A motor carrier, as defined in § 1 of Act No. 664, supra, is required to pay the mileage tax prescribed by § 2 of said Act only if such motor carrier is "traversing the highways of the State subject to the provisions of" an Act known as the Alabama Motor Carrier Act of 1939 (Act No. 669, appvd. July 5, 1940, Gen.Acts 1939, p. 1064, as amended; Code 1940, Tit. 48, Art. 3, §§ 301(1) to 301(32)). But, in the instant case we do not get to any question as to whether Hotz is subject to the provisions of the Motor Carrier Act for the simple reason that Hotz is not, in our view, a motor carrier within the meaning of that term as defined in the Mileage Tax Act (Act No. 664, supra). For one to be liable for the mileage tax the following three conditions must exist, viz.: (1) In the first place, he must be a motor carrier, as that term is defined in the Mileage Tax Act, that is, he must control, operate or manage a motor vehicle used for the transportation of persons or property for hire. (2) If it be determined that he is a motor carrier as so defined, he must, as such carrier, be traversing the highways of the state. (3) He must be subject to the provisions of the Motor Carrier Act. In the case before us we do not get beyond the first requirement. We are in accord with the trial court's finding that Hotz, in maintaining the vehicles, procuring the license tags for them, and keeping them insured against fire, theft and collision, was not "controlling, operating or managing" them, and hence is not liable for the mileage tax assessed against it.
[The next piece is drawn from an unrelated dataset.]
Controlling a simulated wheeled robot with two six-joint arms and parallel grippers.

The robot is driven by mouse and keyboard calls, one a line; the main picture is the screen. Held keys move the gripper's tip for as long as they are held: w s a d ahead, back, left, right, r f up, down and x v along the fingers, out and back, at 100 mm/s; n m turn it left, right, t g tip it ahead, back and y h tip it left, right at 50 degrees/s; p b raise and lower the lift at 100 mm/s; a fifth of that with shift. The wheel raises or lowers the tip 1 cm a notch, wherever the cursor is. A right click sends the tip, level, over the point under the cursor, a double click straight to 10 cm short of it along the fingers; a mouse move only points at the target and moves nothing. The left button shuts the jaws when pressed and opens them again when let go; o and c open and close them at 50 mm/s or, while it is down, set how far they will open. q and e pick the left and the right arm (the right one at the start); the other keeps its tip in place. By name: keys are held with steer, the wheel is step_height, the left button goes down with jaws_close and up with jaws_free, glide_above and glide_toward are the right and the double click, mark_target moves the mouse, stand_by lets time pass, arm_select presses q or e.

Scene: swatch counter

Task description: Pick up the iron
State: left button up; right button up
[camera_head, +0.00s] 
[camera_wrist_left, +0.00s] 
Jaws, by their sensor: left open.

Whether the State can levy a tax on the business of leasing vehicles for use by the lessee in transporting the lessee's own property is not a question now before us. And whether it is desirable that such business be taxed is a matter which addresses itself to the legislature. We do not think the Mileage Tax Act, as presently written, was intended, under the facts and circumstances of this case, to apply to Hotz.

The decree appealed from is due to be affirmed.